Hi there, I’m really new at this and was wondering…my mortgage rate is sitting at prime -.90. And to lock in I’m looking at 4.79% (5 years). Friends have said I would be crazy to lock in when I’m only paying 2.6% right now but I’m worried about missing the 4.79% rate and then the rates go back up? I looked up the history of mortgage rates in canada over the past 50 years and there’s not many times when it was under 6% for a 5 year term. I plan on staying at my house for a while…. should I wait or lock in?
Fern you should probably talk to a mortgage planner or bank representative. It is hard for anyone to make a recommendation for you based just on that information.
Jenny
Fern, I am no expert and hoping you would get more responses. My situation is a touch similar (I don’t have your awesome variable rate). I was offered 4.99 for 5 ys fixed, but at this late stage of the game considering switching TODAY from 6 months at 4.3% convertible to a variable +0.8 closed at TD (I know RBC is offering +0.6, I don’t want to change banks).

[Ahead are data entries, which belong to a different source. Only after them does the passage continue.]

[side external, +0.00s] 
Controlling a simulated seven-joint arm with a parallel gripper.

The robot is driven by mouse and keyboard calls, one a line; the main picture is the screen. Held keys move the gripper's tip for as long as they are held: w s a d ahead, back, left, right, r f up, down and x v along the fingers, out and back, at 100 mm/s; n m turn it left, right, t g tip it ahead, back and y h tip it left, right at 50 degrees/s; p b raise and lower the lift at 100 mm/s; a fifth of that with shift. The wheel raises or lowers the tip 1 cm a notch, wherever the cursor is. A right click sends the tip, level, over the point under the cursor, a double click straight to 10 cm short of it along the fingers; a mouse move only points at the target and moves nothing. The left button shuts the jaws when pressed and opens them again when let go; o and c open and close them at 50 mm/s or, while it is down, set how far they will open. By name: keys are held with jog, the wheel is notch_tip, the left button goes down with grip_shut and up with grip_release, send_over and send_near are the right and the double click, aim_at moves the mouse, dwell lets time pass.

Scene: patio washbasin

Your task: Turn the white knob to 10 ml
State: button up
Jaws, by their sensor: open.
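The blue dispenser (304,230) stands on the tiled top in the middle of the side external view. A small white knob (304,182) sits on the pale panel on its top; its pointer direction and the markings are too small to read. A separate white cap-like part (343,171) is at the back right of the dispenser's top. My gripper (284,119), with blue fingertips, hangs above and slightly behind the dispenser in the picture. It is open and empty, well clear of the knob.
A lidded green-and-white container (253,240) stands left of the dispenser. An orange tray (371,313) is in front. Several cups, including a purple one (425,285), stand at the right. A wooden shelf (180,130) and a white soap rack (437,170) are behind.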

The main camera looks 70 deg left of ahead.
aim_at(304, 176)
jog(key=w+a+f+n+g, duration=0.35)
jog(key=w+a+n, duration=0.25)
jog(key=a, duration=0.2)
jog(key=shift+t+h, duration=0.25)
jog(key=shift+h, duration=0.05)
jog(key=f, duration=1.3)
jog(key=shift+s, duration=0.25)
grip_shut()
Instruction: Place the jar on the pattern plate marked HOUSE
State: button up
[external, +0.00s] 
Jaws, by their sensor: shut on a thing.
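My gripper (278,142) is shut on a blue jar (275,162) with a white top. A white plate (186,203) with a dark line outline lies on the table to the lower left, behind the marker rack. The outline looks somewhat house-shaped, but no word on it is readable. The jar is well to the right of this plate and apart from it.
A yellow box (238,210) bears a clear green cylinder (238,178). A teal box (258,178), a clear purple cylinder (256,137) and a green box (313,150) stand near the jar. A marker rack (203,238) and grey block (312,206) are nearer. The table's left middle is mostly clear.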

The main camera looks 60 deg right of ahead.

It is my understanding it would be better for me to get a few months at a rate of 4% or less to attack my mortgage for even a brief time, even for a few months of payments, and PAY ATTENTION to the news for a B of C increase, instead of locking in right now 4.99. I would think if I was offered 4.99 now, if the B of C rates come down today and maybe one more time, I have a chance of getting a 5 yr fixed rate of AT LEAST 4.99 or lower at the time I’m ready to lock in (in a few months or next year). Busier people with families may not have the time to follow rates and for them it may be better to lock in. I don’t know what your situation is, as Jenny mentioned. I hope my understanding is correct for switching to variable, looking at the big picture thing, and try to catch a good 5 year rate on the way up.